## EXERCISE DETAILS
Restate every line of the material, word for word.

begin ENTRIES PROVIDED

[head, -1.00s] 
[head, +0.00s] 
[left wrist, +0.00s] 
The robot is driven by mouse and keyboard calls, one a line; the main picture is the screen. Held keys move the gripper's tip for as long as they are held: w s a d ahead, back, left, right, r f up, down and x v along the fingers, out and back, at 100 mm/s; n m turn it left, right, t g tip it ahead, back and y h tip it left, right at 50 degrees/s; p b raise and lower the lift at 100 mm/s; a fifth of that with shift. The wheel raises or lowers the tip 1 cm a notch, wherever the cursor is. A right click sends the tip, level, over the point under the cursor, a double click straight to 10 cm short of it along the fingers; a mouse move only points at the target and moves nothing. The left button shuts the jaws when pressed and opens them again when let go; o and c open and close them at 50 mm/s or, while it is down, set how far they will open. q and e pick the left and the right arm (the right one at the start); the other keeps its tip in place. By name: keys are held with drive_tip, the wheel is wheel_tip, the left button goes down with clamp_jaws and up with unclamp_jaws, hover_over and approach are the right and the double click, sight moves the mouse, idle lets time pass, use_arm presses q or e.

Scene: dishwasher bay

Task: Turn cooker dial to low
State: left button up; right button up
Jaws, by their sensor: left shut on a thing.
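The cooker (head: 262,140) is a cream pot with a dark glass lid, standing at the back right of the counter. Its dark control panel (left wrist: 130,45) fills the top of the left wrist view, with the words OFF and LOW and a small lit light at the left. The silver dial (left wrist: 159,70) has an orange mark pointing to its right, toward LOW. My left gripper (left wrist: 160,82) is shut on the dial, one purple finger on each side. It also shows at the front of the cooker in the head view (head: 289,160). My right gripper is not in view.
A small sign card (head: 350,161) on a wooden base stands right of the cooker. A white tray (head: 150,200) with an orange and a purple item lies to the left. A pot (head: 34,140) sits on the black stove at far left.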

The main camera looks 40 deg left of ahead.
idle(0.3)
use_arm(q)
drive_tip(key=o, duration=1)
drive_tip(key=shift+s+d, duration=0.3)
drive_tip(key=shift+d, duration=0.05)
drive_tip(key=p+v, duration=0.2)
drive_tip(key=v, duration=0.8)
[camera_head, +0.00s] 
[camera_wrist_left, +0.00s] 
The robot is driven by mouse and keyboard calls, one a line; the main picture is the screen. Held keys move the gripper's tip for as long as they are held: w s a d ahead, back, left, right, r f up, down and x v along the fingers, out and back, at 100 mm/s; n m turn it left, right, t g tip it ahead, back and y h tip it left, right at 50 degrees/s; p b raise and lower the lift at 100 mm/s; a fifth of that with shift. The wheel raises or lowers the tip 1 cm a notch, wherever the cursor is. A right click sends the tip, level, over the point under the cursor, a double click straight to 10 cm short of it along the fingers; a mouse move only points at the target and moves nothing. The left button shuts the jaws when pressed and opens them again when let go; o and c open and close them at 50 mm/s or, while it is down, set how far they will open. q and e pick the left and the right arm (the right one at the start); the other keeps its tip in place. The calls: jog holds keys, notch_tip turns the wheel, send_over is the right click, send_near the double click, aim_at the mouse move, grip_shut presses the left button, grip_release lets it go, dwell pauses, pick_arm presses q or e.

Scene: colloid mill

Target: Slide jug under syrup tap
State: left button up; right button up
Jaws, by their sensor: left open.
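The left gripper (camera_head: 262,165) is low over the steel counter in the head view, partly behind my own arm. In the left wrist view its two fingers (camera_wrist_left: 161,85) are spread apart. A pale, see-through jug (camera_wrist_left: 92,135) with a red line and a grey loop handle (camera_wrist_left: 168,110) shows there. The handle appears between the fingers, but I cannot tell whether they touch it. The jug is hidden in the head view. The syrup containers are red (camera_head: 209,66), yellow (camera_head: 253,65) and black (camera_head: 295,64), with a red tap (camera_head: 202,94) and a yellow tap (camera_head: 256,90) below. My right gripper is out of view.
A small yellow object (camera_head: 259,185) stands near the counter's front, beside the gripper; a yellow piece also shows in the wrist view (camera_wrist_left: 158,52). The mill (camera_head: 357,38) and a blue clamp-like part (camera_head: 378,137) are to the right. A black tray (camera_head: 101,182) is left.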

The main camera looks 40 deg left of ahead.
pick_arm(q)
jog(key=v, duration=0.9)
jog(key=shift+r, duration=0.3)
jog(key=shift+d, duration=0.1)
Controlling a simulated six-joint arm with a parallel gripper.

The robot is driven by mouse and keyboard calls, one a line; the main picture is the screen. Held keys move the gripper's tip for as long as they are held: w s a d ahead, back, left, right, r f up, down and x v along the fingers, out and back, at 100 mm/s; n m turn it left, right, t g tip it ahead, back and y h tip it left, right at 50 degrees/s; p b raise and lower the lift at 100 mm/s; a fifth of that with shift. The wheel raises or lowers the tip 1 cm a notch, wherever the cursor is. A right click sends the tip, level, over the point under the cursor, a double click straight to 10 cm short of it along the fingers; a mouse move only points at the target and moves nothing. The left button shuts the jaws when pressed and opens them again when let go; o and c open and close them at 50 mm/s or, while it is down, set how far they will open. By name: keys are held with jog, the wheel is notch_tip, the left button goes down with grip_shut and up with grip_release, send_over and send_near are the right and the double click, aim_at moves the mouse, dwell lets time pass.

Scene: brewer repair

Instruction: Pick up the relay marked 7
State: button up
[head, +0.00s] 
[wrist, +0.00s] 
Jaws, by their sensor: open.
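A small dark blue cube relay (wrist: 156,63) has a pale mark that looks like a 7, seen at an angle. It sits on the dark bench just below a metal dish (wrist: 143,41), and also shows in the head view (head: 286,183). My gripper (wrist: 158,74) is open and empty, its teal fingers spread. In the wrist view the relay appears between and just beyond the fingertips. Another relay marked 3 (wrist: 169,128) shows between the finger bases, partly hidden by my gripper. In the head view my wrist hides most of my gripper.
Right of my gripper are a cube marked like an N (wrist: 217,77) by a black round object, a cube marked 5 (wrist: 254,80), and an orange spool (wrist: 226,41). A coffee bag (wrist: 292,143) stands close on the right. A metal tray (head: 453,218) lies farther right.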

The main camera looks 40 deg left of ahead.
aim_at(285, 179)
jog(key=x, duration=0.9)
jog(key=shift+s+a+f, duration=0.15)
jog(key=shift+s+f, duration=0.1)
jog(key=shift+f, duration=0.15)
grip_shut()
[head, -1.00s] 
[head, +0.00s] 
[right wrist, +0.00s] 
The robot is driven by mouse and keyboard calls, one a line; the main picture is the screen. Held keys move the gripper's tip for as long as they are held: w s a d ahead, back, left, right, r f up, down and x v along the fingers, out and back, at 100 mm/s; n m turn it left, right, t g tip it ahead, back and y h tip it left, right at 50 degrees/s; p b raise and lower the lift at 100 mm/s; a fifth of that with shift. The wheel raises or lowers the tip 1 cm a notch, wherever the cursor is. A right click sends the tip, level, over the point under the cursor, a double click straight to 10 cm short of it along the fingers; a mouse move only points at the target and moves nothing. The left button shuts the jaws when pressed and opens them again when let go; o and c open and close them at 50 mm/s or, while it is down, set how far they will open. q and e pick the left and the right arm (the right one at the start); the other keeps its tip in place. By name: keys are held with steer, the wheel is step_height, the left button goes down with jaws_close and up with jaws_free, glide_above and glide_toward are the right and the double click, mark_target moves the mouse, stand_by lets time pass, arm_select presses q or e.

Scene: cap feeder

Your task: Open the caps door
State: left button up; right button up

end ENTRIES PROVIDED

## TASK SOLUTION
[head, -1.00s] 
[head, +0.00s] 
[left wrist, +0.00s] 
The robot is driven by mouse and keyboard calls, one a line; the main picture is the screen. Held keys move the gripper's tip for as long as they are held: w s a d ahead, back, left, right, r f up, down and x v along the fingers, out and back, at 100 mm/s; n m turn it left, right, t g tip it ahead, back and y h tip it left, right at 50 degrees/s; p b raise and lower the lift at 100 mm/s; a fifth of that with shift. The wheel raises or lowers the tip 1 cm a notch, wherever the cursor is. A right click sends the tip, level, over the point under the cursor, a double click straight to 10 cm short of it along the fingers; a mouse move only points at the target and moves nothing. The left button shuts the jaws when pressed and opens them again when let go; o and c open and close them at 50 mm/s or, while it is down, set how far they will open. q and e pick the left and the right arm (the right one at the start); the other keeps its tip in place. By name: keys are held with drive_tip, the wheel is wheel_tip, the left button goes down with clamp_jaws and up with unclamp_jaws, hover_over and approach are the right and the double click, sight moves the mouse, idle lets time pass, use_arm presses q or e.

Scene: dishwasher bay

Task: Turn cooker dial to low
State: left button up; right button up
Jaws, by their sensor: left shut on a thing.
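The cooker (head: 262,140) is a cream pot with a dark glass lid, standing at the back right of the counter. Its dark control panel (left wrist: 130,45) fills the top of the left wrist view, with the words OFF and LOW and a small lit light at the left. The silver dial (left wrist: 159,70) has an orange mark pointing to its right, toward LOW. My left gripper (left wrist: 160,82) is shut on the dial, one purple finger on each side. It also shows at the front of the cooker in the head view (head: 289,160). My right gripper is not in view.
A small sign card (head: 350,161) on a wooden base stands right of the cooker. A white tray (head: 150,200) with an orange and a purple item lies to the left. A pot (head: 34,140) sits on the black stove at far left.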

The main camera looks 40 deg left of ahead.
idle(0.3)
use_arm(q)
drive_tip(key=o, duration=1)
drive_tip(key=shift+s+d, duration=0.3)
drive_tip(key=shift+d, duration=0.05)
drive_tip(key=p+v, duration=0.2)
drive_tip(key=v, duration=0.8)
[camera_head, +0.00s] 
[camera_wrist_left, +0.00s] 
The robot is driven by mouse and keyboard calls, one a line; the main picture is the screen. Held keys move the gripper's tip for as long as they are held: w s a d ahead, back, left, right, r f up, down and x v along the fingers, out and back, at 100 mm/s; n m turn it left, right, t g tip it ahead, back and y h tip it left, right at 50 degrees/s; p b raise and lower the lift at 100 mm/s; a fifth of that with shift. The wheel raises or lowers the tip 1 cm a notch, wherever the cursor is. A right click sends the tip, level, over the point under the cursor, a double click straight to 10 cm short of it along the fingers; a mouse move only points at the target and moves nothing. The left button shuts the jaws when pressed and opens them again when let go; o and c open and close them at 50 mm/s or, while it is down, set how far they will open. q and e pick the left and the right arm (the right one at the start); the other keeps its tip in place. The calls: jog holds keys, notch_tip turns the wheel, send_over is the right click, send_near the double click, aim_at the mouse move, grip_shut presses the left button, grip_release lets it go, dwell pauses, pick_arm presses q or e.

Scene: colloid mill

Target: Slide jug under syrup tap
State: left button up; right button up
Jaws, by their sensor: left open.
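The left gripper (camera_head: 262,165) is low over the steel counter in the head view, partly behind my own arm. In the left wrist view its two fingers (camera_wrist_left: 161,85) are spread apart. A pale, see-through jug (camera_wrist_left: 92,135) with a red line and a grey loop handle (camera_wrist_left: 168,110) shows there. The handle appears between the fingers, but I cannot tell whether they touch it. The jug is hidden in the head view. The syrup containers are red (camera_head: 209,66), yellow (camera_head: 253,65) and black (camera_head: 295,64), with a red tap (camera_head: 202,94) and a yellow tap (camera_head: 256,90) below. My right gripper is out of view.
A small yellow object (camera_head: 259,185) stands near the counter's front, beside the gripper; a yellow piece also shows in the wrist view (camera_wrist_left: 158,52). The mill (camera_head: 357,38) and a blue clamp-like part (camera_head: 378,137) are to the right. A black tray (camera_head: 101,182) is left.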

The main camera looks 40 deg left of ahead.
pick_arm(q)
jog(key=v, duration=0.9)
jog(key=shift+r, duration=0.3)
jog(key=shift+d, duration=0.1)
Controlling a simulated six-joint arm with a parallel gripper.

The robot is driven by mouse and keyboard calls, one a line; the main picture is the screen. Held keys move the gripper's tip for as long as they are held: w s a d ahead, back, left, right, r f up, down and x v along the fingers, out and back, at 100 mm/s; n m turn it left, right, t g tip it ahead, back and y h tip it left, right at 50 degrees/s; p b raise and lower the lift at 100 mm/s; a fifth of that with shift. The wheel raises or lowers the tip 1 cm a notch, wherever the cursor is. A right click sends the tip, level, over the point under the cursor, a double click straight to 10 cm short of it along the fingers; a mouse move only points at the target and moves nothing. The left button shuts the jaws when pressed and opens them again when let go; o and c open and close them at 50 mm/s or, while it is down, set how far they will open. By name: keys are held with jog, the wheel is notch_tip, the left button goes down with grip_shut and up with grip_release, send_over and send_near are the right and the double click, aim_at moves the mouse, dwell lets time pass.

Scene: brewer repair

Instruction: Pick up the relay marked 7
State: button up
[head, +0.00s] 
[wrist, +0.00s] 
Jaws, by their sensor: open.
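A small dark blue cube relay (wrist: 156,63) has a pale mark that looks like a 7, seen at an angle. It sits on the dark bench just below a metal dish (wrist: 143,41), and also shows in the head view (head: 286,183). My gripper (wrist: 158,74) is open and empty, its teal fingers spread. In the wrist view the relay appears between and just beyond the fingertips. Another relay marked 3 (wrist: 169,128) shows between the finger bases, partly hidden by my gripper. In the head view my wrist hides most of my gripper.
Right of my gripper are a cube marked like an N (wrist: 217,77) by a black round object, a cube marked 5 (wrist: 254,80), and an orange spool (wrist: 226,41). A coffee bag (wrist: 292,143) stands close on the right. A metal tray (head: 453,218) lies farther right.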

The main camera looks 40 deg left of ahead.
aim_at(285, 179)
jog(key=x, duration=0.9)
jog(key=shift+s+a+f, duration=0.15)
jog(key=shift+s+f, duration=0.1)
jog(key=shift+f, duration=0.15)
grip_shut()
[head, -1.00s] 
[head, +0.00s] 
[right wrist, +0.00s] 
The robot is driven by mouse and keyboard calls, one a line; the main picture is the screen. Held keys move the gripper's tip for as long as they are held: w s a d ahead, back, left, right, r f up, down and x v along the fingers, out and back, at 100 mm/s; n m turn it left, right, t g tip it ahead, back and y h tip it left, right at 50 degrees/s; p b raise and lower the lift at 100 mm/s; a fifth of that with shift. The wheel raises or lowers the tip 1 cm a notch, wherever the cursor is. A right click sends the tip, level, over the point under the cursor, a double click straight to 10 cm short of it along the fingers; a mouse move only points at the target and moves nothing. The left button shuts the jaws when pressed and opens them again when let go; o and c open and close them at 50 mm/s or, while it is down, set how far they will open. q and e pick the left and the right arm (the right one at the start); the other keeps its tip in place. By name: keys are held with steer, the wheel is step_height, the left button goes down with jaws_close and up with jaws_free, glide_above and glide_toward are the right and the double click, mark_target moves the mouse, stand_by lets time pass, arm_select presses q or e.

Scene: cap feeder

Your task: Open the caps door
State: left button up; right button up

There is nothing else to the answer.